Information shown:
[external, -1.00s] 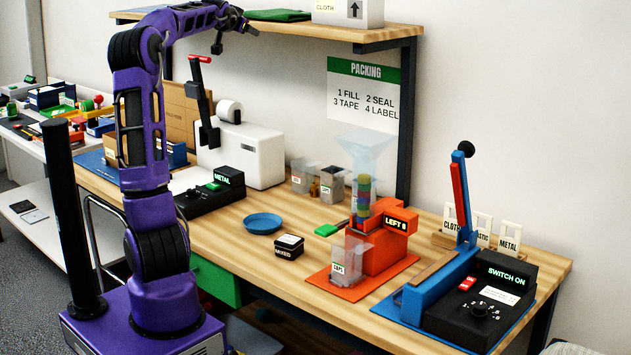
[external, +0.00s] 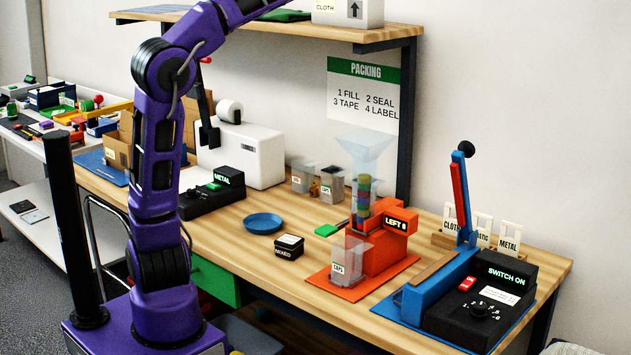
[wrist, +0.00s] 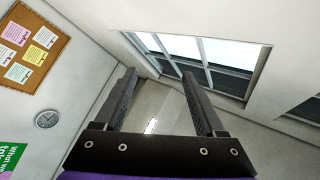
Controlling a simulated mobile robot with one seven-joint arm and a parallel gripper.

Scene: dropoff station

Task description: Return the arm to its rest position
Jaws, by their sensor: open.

Aim of the exercise: Reproduce the whole listing exactly, but not the images in it.

Solution for this task:
[external, -1.00s] 
[external, +0.00s] 
[wrist, +0.00s] 
Controlling a simulated mobile robot with one seven-joint arm and a parallel gripper.

Scene: dropoff station

Task description: Return the arm to its rest position
Jaws, by their sensor: open.

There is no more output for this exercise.